Waterlogging, snarls return as rain ends Delhi’s week-long dry spell
After a week-long near dry spell, the national capital on Saturday received “light to moderate” showers in several areas which led to reports of waterlogging and traffic snarls at key stretches in the city.
The India Meteorological Department (IMD) initially predicted only light rainfall in some parts of the city, but revised it to an Orange alert for the day on Saturday morning.
The weather agency further predicted more showers late on Saturday evening and extended the Orange alert to Sunday when it said there will be “moderate to heavy rainfall” in isolated pockets.
According to IMD records, the Safdarjung Observatory, considered representative of Delhi’s weather, received 6.9mm rainfall till 5.30 pm; Delhi Ridge weather station recorded 50.8mm rainfall; Aya Nagar received 2.1mm rain; Lodhi Road received 1.1mm; and Palam witnessed 0.6mm rainfall till 5.30pm.

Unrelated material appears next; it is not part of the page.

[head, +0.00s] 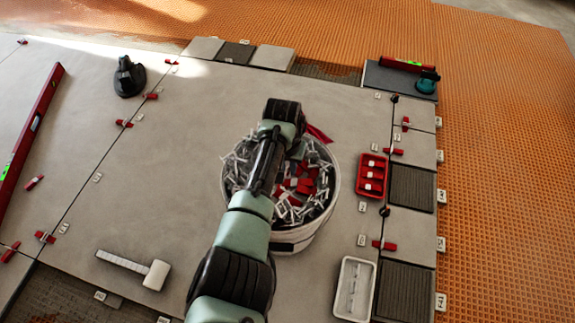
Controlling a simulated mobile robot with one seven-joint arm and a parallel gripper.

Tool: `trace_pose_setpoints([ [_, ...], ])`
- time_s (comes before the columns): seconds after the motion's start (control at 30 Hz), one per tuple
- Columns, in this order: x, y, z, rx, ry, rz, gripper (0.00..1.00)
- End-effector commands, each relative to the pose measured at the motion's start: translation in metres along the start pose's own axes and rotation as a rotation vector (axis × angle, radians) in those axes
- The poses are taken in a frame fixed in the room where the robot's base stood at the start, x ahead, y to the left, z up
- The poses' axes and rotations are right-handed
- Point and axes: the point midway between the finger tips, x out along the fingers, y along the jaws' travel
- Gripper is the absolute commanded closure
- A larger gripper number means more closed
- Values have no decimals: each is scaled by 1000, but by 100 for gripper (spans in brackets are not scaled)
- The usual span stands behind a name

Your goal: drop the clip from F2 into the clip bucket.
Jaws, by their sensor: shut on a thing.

As per Delhi traffic police data, waterlogging and traffic snarls were reported from areas including Vikas Marg (near ITO), Dhaula Kuan, Nizamuddin flyover, AIIMS flyover, Pul Prahladpur underpass, Zakhira underpass, Saket, Malviya Nagar, Karol Bagh and Shahdara, among others.
“Even with little rain, Vikas Marg, a major route connecting east Delhi, gets jammed. This has been the issue for years. The government must fix this problem now,” said Ankit Tiwari, a commuter.
On Saturday, the maximum temperature was 33.2°C, a notch below the season’s average, and the minimum settled at 27.3°C.
Met officials said that light rain is likely over the next two days, after which break monsoon-like conditions are expected to set in, resulting in a significant decrease in rainfall.
“From August 10 break monsoon-like conditions will prevail, as the monsoon trough is expected to shift to the Himalayan foothills. The break will remain for four-five days. Monsoon is likely to revive from August 15-16,” said Kuldeep Srivastava, head, IMD’s regional weather forecasting centre.
He added that in the absence of rainfall, both day and night temperatures are likely to increase with high humidity levels adding to the discomfort.
Independent forecasters too said that break monsoon conditions, that are usual during the monsoon, are likely from next week.
“The monsoon trough is in a transition phase. It will move north from August 10-11. The break may last five-six days. Monsoon is expected to revive thereafter from August 16-17,” said Mahesh Palawat, vice-president, Skymet, a private forecaster.
Monsoon arrived in Delhi on July 13, at least 16 days behind schedule. Though IMD had predicted that monsoon will arrive in the Capital by June 15, it later revised its forecast and said that break monsoon conditions had delayed its onset.